Multicultural center expansion to be completed this fall

The programs and services at Kansas University’s Multicultural Resource Center have expanded so much over the last decade that the center is looking for room to grow.

Planning is under way to build a new and expanded center within the next year. The facility will be 7,000 square feet and added to the fourth floor of the Kansas Union. A site dedication ceremony took place in the spring. The center is scheduled to be complete by fall 2006.

“We’re still finalizing the designs,” said Santos Nunez, the center’s director. “Once we’ve gotten approval, we’ll move forward with construction and groundbreaking.”

No timeline has been set for groundbreaking, she said.

The center got its start at KU in 1995. It offers tutoring and classroom programs, as well as a host of services to expand KU students’ understanding of cultural issues – “diversity discussions” on Wednesdays, the fall Colors of KU diversity retreat and other offerings.

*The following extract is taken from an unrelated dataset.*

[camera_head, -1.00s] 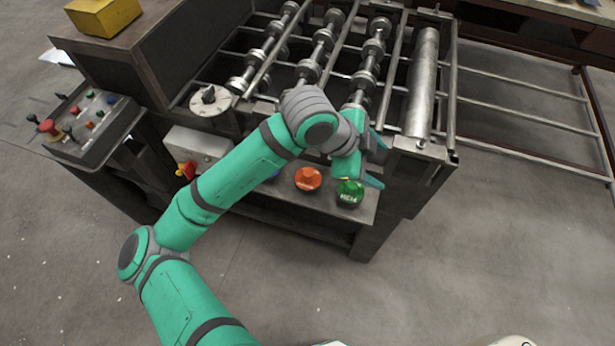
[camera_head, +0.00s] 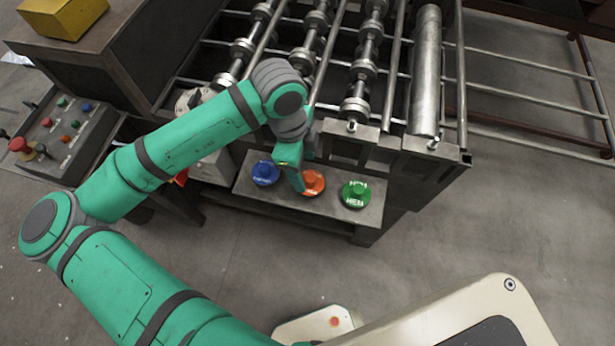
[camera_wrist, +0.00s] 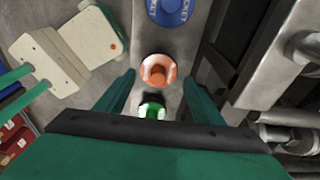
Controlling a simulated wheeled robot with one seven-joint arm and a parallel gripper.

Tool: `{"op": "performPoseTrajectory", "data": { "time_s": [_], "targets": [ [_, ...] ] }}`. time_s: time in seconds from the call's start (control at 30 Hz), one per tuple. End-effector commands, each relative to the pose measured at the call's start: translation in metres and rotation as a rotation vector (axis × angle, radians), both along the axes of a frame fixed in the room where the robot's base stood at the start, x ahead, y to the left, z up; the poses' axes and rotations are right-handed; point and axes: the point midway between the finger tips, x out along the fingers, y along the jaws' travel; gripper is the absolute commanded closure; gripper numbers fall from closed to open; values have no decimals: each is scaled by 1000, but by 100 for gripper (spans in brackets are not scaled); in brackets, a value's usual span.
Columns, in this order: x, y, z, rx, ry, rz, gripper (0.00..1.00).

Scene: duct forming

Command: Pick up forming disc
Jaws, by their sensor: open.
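Three forming discs with knobs lie in a row on the machine's lower shelf (camera_head: 240,188): a blue disc (camera_head: 263,173), an orange disc (camera_head: 314,180) and a green disc (camera_head: 355,195). My gripper (camera_head: 298,180) is in front of the orange disc in the head view and partly covers it. In the wrist view, the orange disc (camera_wrist: 158,70) shows between the two open fingers (camera_wrist: 158,85). The green disc (camera_wrist: 151,108) is nearer the palm and the blue disc (camera_wrist: 168,10) is at the top edge. The gripper holds nothing.
The machine frame with roller shafts (camera_head: 360,75) stands just behind and above the shelf. A control panel (camera_head: 60,130) with buttons is at the left. A yellow block (camera_head: 62,15) sits on a dark cabinet. The floor in front is open.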

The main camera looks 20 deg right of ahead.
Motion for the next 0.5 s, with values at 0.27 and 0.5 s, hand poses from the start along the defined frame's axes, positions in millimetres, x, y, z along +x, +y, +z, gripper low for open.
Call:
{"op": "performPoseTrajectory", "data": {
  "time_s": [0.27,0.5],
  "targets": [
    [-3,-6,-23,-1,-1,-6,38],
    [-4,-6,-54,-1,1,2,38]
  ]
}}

“It helps students broaden their multicultural education,” Nunez said. “We’re living in an increasingly global society, and having a multicultural education is increasingly valuable for students as they go out into the real world.”

During the 2004-05 school year, the existing center hosted more than 7,000 visits from students.

“We have outgrown our current facility,” Nunez said. “We do have a need to have a bigger and more up-to-date facility, because our numbers have grown in the KU students who are using our resources.”

The new center, she said, will “be able to offer more space for academic programs. We’ll have more space for our tutoring program.”

The new center will cost $2.7 million – $200,000 from university funds, $1.5 million from student fees and $1 million from the Sabatini Family Foundation, which includes relatives of Frank C. Sabatini, who received degrees from KU in 1955 and 1957. He is a former state representative and member of the Kansas Board of Regents; he is chairman emeritus of Capital City Bank in Topeka, where he and his wife, Judith, live.

Frank Sabatini’s son, Dan, said in February the family hoped the gift would foster diversity at KU. He said it also reflected the experiences of his father’s family, who came to the United States in 1930 from Italy to escape economic recession and seek better opportunities.

“My grandparents certainly weren’t in the majority when they arrived in the United States, and there was a lot of discrimination toward Italian Catholics at the time,” he said. “We felt like this gift was a good opportunity to support minorities in the United States and believe that it is vital to have continuing immigration and diversity in our culture.”

The new center will be larger, more visible and more accessible than the current MRC, which is near the Military Science Building in what was designed to be a temporary structure.